— Task requirements —
Output all of the data below exactly as given.

★ ★ ★ ★

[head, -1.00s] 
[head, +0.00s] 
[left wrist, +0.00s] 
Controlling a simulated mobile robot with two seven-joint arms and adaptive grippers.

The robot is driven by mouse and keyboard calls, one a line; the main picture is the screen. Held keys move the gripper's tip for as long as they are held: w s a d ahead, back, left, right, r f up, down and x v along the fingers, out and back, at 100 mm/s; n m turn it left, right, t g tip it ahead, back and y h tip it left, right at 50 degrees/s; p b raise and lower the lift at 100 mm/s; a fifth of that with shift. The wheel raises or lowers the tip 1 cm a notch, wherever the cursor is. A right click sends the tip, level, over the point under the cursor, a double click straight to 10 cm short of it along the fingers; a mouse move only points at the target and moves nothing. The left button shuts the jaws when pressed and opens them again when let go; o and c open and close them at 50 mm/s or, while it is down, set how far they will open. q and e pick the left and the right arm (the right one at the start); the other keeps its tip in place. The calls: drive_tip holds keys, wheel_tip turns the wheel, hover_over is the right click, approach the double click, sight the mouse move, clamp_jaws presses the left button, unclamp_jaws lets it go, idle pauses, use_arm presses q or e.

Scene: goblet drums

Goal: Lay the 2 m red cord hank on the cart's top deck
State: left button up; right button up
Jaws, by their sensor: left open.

★ ★ ★ ★

— Final result —
[head, -1.00s] 
[head, +0.00s] 
[left wrist, +0.00s] 
Controlling a simulated mobile robot with two seven-joint arms and adaptive grippers.

The robot is driven by mouse and keyboard calls, one a line; the main picture is the screen. Held keys move the gripper's tip for as long as they are held: w s a d ahead, back, left, right, r f up, down and x v along the fingers, out and back, at 100 mm/s; n m turn it left, right, t g tip it ahead, back and y h tip it left, right at 50 degrees/s; p b raise and lower the lift at 100 mm/s; a fifth of that with shift. The wheel raises or lowers the tip 1 cm a notch, wherever the cursor is. A right click sends the tip, level, over the point under the cursor, a double click straight to 10 cm short of it along the fingers; a mouse move only points at the target and moves nothing. The left button shuts the jaws when pressed and opens them again when let go; o and c open and close them at 50 mm/s or, while it is down, set how far they will open. q and e pick the left and the right arm (the right one at the start); the other keeps its tip in place. The calls: drive_tip holds keys, wheel_tip turns the wheel, hover_over is the right click, approach the double click, sight the mouse move, clamp_jaws presses the left button, unclamp_jaws lets it go, idle pauses, use_arm presses q or e.

Scene: goblet drums

Goal: Lay the 2 m red cord hank on the cart's top deck
State: left button up; right button up
Jaws, by their sensor: left open.

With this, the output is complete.